## start Data segment

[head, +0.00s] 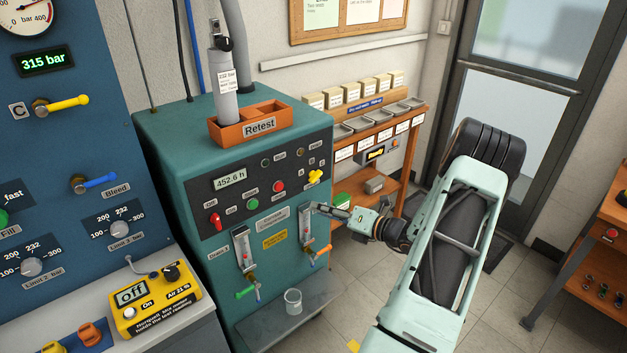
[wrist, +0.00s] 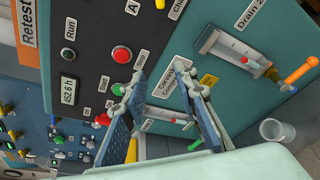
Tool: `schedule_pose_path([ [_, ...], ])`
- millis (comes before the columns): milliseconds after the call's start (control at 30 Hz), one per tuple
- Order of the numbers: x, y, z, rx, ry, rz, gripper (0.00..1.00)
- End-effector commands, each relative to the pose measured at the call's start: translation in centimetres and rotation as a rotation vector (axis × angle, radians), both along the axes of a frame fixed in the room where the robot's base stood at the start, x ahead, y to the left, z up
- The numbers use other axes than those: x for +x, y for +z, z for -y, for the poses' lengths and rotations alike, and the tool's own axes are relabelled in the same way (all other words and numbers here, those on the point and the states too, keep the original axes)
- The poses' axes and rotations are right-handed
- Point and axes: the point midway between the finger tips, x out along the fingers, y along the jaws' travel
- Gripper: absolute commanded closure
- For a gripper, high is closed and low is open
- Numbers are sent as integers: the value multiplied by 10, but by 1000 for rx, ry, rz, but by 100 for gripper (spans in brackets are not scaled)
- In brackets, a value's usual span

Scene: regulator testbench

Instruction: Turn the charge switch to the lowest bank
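The yellow switch knob (head: 315,177), apparently the charge switch, sits at the upper right of the teal machine's dark panel, with small labels around it. Its exact pointing direction is too small to read. In the wrist view only the edge of the yellow knob (wrist: 160,3) shows at the top, beside a cut-off label starting "Cha". My gripper (head: 317,208) is below the knob, in front of the machine near the right drain tube. In the wrist view my gripper (wrist: 158,84) has its two fingers apart with nothing between them, clear of the knob.
A red button (head: 278,186), green button (head: 252,204) and red switch (head: 215,220) share the panel. The right drain tube (head: 307,227) stands close to my fingers. An orange Retest tray (head: 250,123) holds a grey cylinder. A glass beaker (head: 293,301) stands on the lower ledge.

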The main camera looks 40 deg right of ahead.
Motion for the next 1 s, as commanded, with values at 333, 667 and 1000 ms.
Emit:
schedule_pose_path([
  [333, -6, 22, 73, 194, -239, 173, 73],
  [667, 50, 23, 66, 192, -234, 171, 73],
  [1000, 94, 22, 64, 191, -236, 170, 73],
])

## end Data segment

Exercise directions:
Starting with the line that contains "The main camera looks 40 deg right of ahead.", print each line through the last one in the listing. Include both end lines and add nothing.

Correct result:
The main camera looks 40 deg right of ahead.
Motion for the next 1 s, as commanded, with values at 333, 667 and 1000 ms.
Emit:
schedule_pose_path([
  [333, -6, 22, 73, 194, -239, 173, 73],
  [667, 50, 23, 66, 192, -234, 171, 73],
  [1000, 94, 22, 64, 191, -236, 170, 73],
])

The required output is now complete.